Putnam formuliert es plastischer so, dass wenn man im Innern des Gehirns
nach hier erörterten Bezügen, Zusammenhängen und Vorstellungen suchen
wollte, dann wäre dies schlicht eine Suche am falschen Platz. Den Grund
dafür liefert Putnam mit, und er ist zugleich als Ergebnis der Suche nach
dem Produzenten zu verstehen: Bedeutungen werden nicht in individuellen
Gehirnen, sondern sozial festgelegt.[72]
Einen Produzenten architektonischer Wirklichkeit gibt es demnach
nicht, was nicht mit der Behauptung zu verwechseln ist, dass es den Produzenten
als Erzeuger eines menschlichen Artefakts nicht gebe. Im Prozess der Herstellung
des Artefakts ist es immer auch wandelbares Ergebnis der Verbundenheit
mit dem Netz der Überzeugungen, der Sozialisation seines Produzenten,
er macht, was er macht und wie er es macht, immer auf Basis seines Verbundenseins
mit dem kulturellen Gedächtnis. Doch damit allein ist noch keine Wirklichkeit
hergestellt, keine kulturelle, keine künstlerische und ebenso wenig eine
architektonische. Das menschliche Artefakt benötigt zu seiner Verwirklichung
den Anschluss an die Gesellschaft in Form der Ermöglichung seiner Beobachtbarkeit.

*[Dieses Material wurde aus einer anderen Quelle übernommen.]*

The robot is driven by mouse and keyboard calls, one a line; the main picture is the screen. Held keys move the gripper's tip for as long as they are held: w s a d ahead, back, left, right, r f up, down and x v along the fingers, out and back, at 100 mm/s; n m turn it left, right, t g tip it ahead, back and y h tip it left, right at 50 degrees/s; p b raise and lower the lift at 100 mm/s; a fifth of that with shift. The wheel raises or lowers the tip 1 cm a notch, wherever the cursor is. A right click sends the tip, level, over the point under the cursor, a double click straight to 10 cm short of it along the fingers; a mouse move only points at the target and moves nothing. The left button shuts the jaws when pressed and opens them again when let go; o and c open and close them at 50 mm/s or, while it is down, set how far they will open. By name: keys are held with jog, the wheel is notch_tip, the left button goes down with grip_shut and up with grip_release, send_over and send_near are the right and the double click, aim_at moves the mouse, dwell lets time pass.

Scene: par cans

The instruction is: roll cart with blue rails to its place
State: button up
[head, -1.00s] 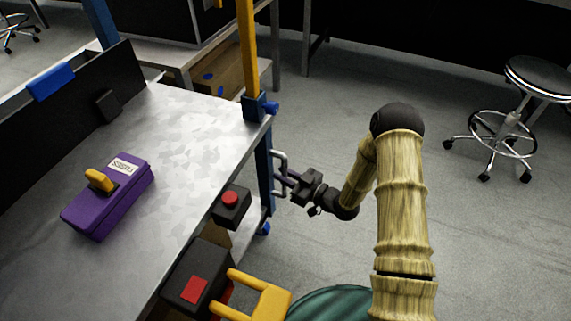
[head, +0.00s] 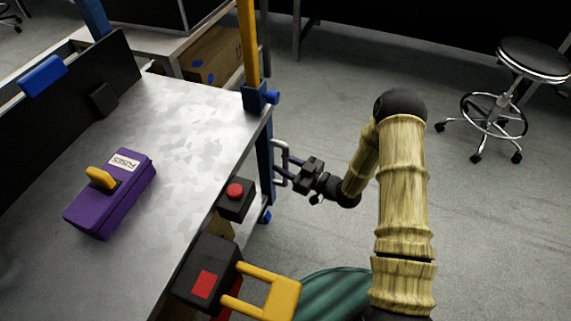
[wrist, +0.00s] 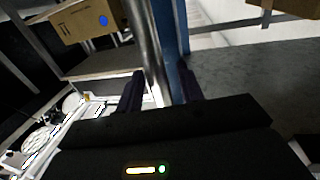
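The cart (head: 190,115) has a bare grey metal top and blue corner posts, and fills the left of the head view. A U-shaped metal handle (head: 286,149) stands out from its right side, just below the corner. My gripper (head: 284,168) is at this handle. In the wrist view the shiny handle bar (wrist: 147,40) runs between the two dark fingers (wrist: 163,88), with a blue post (wrist: 172,50) close behind it. The cart's place cannot be made out.
A purple fuse box (head: 112,195) lies on the cart top. Black boxes with red parts (head: 207,275) and a yellow bracket (head: 270,293) are at its near edge. A bench with a cardboard box (head: 212,60) stands behind. A stool (head: 533,62) is at right. Grey floor between is clear.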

Bis dahin handelt es sich um die Produktion eines Zufalls, bei dem der
Produzent im Produktionsverlauf immer mehr zu seinem eigenen Beobachter
wird, was zur Konsequenz hat, dass er sein Werk schließlich nur noch akzeptieren
oder verwerfen kann.[73]
Für weitere Beobachter ist der Zufall damit aber eine Ausgangsdifferenz,
das Werk wird augenblicklich zum Zeichen seiner Unterscheidbarkeit von
anderen, vergleichbaren Werken. Das inhärent Vergleichbare ist indes keine
Frage objektiver Unterscheidbarkeit, sofern Objektivität einen letztgültigen
Weltbezug meint, sondern das Ergebnis des aus der Beobachterperspektive
vollzogenen Interpretationsprozesses. Ist in dieser Perspektive Erkennen
und Verstehen möglich, dann ist der erste Schritt zur Wirklichkeitskonstituierung
getan, und ein Beobachter nunmehr dritter Ordnung erhielte fortan die
Möglichkeit, die Interpretation des Beobachters zweiter Ordnung erneut
zu interpretieren. Jeder Beobachter ist damit zugleich Interpret und Interpretant,
sprich Folgezeichen einer Ausgangsdifferenz, Teil einer unendlichen Semiose
sowie der Selbstbeobachtung der Gesellschaft.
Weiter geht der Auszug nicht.